What I was wondering is given a choice of two storage subsystems, which would you choose and why? Assume that the SAN costs 50% more (it's a cheap SAN!)
Both options give a similar amount of usable storage (800GB or so) once you take into account the higher utilisation ratio of the SAN and the difference in RAID levels.
1. Direct-attach SCSI (IBM EXP300)
39 x 36GB 10,000RPM disks in three external disk units
RAID-5 for data and online backups
RAID-1 for log
2 hot spares defined for each array (IBM's rules for clustered arrays)
No controller cache because it doesn't work with clusters!
2. Entry-level SAN (IBM FAStT600)
14 x 73GB drives, 10,000RPM
2Gb/sec fibre-channel connection
All RAID-5 disk protected, one hot spare
256MB controller cache per controller
Options for 2 controllers to provide extra redundancy
Any replies greatly appreciated!
--
Si Chan
Database Administrator
August 4, 2003 at 4:40 pm
Well, I personally go the SAN route much more growth and setting up the cluster is much much easier. There are very few people that support scsi attached clusters anymore. I've set up both types and had fewer problems going the SAN route. But, I haven't dealt with the IBM solution only Dell,HP, and Compaq.
Wes
August 4, 2003 at 4:46 pm
Direct attach is cheaper, but I've got an EMC SAN and very happy with it. Its hard to compare apples to apples, the cache on the SAN really makes the difference. You still need sufficient available IO, once you saturate the cache you're IO limited again. Hopefully never happens, but it will. I still configure logs on RAID1, see no reason to do any differently just because its on a SAN (until someone convinces me different!).

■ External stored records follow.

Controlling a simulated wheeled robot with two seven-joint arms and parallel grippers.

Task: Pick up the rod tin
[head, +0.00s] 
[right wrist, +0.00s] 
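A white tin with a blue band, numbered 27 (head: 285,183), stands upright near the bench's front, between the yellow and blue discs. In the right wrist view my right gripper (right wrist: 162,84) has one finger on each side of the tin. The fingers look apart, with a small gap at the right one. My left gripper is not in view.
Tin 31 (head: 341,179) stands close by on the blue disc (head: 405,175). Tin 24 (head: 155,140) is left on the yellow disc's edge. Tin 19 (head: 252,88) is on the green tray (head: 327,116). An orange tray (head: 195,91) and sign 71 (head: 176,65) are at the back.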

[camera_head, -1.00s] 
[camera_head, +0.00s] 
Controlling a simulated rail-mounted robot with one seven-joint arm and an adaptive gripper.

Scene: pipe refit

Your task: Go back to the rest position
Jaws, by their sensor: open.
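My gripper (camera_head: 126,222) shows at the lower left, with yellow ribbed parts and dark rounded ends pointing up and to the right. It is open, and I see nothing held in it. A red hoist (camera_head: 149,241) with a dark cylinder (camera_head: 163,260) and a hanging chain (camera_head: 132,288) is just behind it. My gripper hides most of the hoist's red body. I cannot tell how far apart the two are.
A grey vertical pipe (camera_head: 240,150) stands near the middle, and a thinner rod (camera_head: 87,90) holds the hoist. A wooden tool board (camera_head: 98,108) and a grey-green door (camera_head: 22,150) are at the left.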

The why is harder to justify, especially for dollars. What sold us is the CX400 can handle 4 enclosures, if we outgrow it we can easily convert in place to the CX600. Nice to have options like snapshot and replication. For us it was very high reliability and the ability to treat storage as a pool (as much as you can with current technology).
SAN's are starting to support ATA and SATA drives now, giving the ability to add cheaper space that isnt as important for performance - file storage.
73G drives are the minimum, I'd look at larger - enclosures cost money, get the biggest you can. I also like the 15k rpm drives, every little bit helps.
Andy
August 5, 2003 at 4:10 am
Thanks for the reply, Andy. The enclosure I'm looking at holds 14 drives, so 73GB drives will give us around 800GB usable capacity in RAID-5, assuming a single physical array (should be at least two arrays, I know!)
quote:
73G drives are the minimum, I'd look at larger - enclosures cost money, get the biggest you can. I also like the 15k rpm drives, every little bit helps.
You say that bigger drives are better, but what is the effect on performance of reduced spindle count? Or does this not matter quite as much when you're talking about hundreds of megabytes of cache?
--
Si Chan
Database Administrator
August 5, 2003 at 5:05 am
quote:
Direct attach is cheaper, but I've got an EMC SAN and very happy with it.
although I have no personal experience with SAN's, thought I'd mentioned a more or less funny anecdote.
I just had lunch break with our network admin. they were complaining about their EMC SAN and the third disk dying within ~4 weeks
Cheers,
Frank
--
Frank Kalis
Microsoft SQL Server MVP
Webmaster: http://www.insidesql.org/blogs
My blog: http://www.insidesql.org/blogs/frankkalis/[/url]
August 5, 2003 at 6:16 am
Im not advocating less spindles, just more space. Remember that disks get slower as they get fuller and that you'll probably want to back up to disk. Cache does offset spindle count to some degree, but I advocate being conservative.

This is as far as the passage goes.